After both writing a text, lines were borrowed from each text and amalgamated in a video piece that animates the lines of text. The text warbles and distorts as it moves horizontally across the video plane. The intimate phrases are rendered a pale off-white colour against a black background. A second video was created alongside the text video in the same color as the text, this video, intended to be projected overtop the text, is used to render the text semi-invisible. This video is a vaguely bodily, fluid texture. The work is installed using two sets of projectors; two on the ground and two mounted approximately 8 feet high on a pole. This separation means that the content projected from the floor can be obstructed by the viewer, while the higher up projectors cannot. The lower sets of projectors play the fluid texture, while the upper projectors play the animated text. As they enter the space, the viewer’s bodies cast shadows across the wall, disrupting the textural video and making the pale text more legible behind their shadow. In this way, the body must be used to read the text and engage with the piece.

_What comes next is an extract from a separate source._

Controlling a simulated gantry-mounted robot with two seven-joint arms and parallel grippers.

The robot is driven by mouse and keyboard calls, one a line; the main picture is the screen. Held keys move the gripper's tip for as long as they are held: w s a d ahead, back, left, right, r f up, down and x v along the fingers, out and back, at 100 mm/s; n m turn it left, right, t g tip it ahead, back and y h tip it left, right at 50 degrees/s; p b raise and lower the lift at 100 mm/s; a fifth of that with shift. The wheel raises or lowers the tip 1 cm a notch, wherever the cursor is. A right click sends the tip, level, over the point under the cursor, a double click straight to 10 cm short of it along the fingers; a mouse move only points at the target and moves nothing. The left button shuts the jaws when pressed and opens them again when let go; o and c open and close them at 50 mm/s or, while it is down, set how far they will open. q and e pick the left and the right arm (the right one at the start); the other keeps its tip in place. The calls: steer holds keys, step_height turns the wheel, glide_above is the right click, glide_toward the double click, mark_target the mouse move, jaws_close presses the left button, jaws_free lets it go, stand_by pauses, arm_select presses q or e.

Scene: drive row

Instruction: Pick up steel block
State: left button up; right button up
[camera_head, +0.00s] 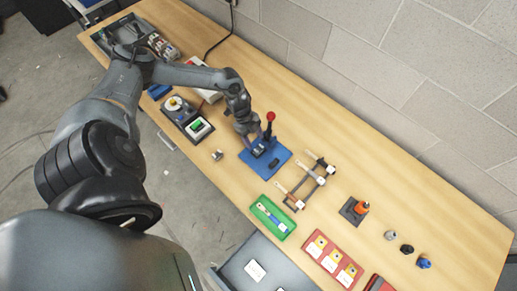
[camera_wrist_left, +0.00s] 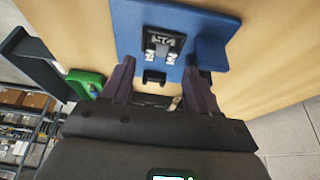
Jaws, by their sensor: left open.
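A small grey metallic piece (camera_head: 217,155) lies on the table left of the blue plate; it looks like the steel block, but it is too small to be sure. My left gripper (camera_head: 262,149) is above the blue plate (camera_head: 284,154), right of that piece and apart from it. In the left wrist view the fingers of this gripper (camera_wrist_left: 157,75) are open, facing the blue plate (camera_wrist_left: 127,30). A dark fitting with two silver parts (camera_wrist_left: 163,44) and a small black block (camera_wrist_left: 155,77) show ahead of and between them. My right gripper is not in view.
A red-knobbed lever (camera_head: 270,117) rises beside my left gripper. A rack with white tags (camera_head: 312,182), a green tray (camera_head: 272,217) and a red tray (camera_head: 333,259) stand to the right. The table along the wall is mostly clear.

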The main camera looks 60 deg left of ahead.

The text, though obstructed in the installation, is available to view in its entirety through printed copies on transparencies made available to take in the space. A mirrored representation of the installation, the text layers Oppel and Ocampo’s separate meditations on the topic of intimacy in networked environments. Together, each allow their minds to wander, as Ocampo’s humanizes digital experience through his writing, and Oppel digitizes human experience. Due to the low-light in the installation, the only method of reading the text is to hold the page against the video projection, adding an additional layer to the many existing layers of the project itself: Text on text, video on video, bodies in space, and bodies in interaction with text.
The piece also includes a two-channel audio piece of both artists reading their texts at the same time. Their voices are distorted through autotune and reverberation to mimic the overlay of embodied intimacy and digital infrastructure. The voices constantly change back and forth between left and right channel in order to activate the space of the installation. The speakers are placed far apart so that the changing placement of the audio is more noticeable.
Oliver, Julian. “Perceptual Play: Optical Illusion as Radical Interface”, 2008.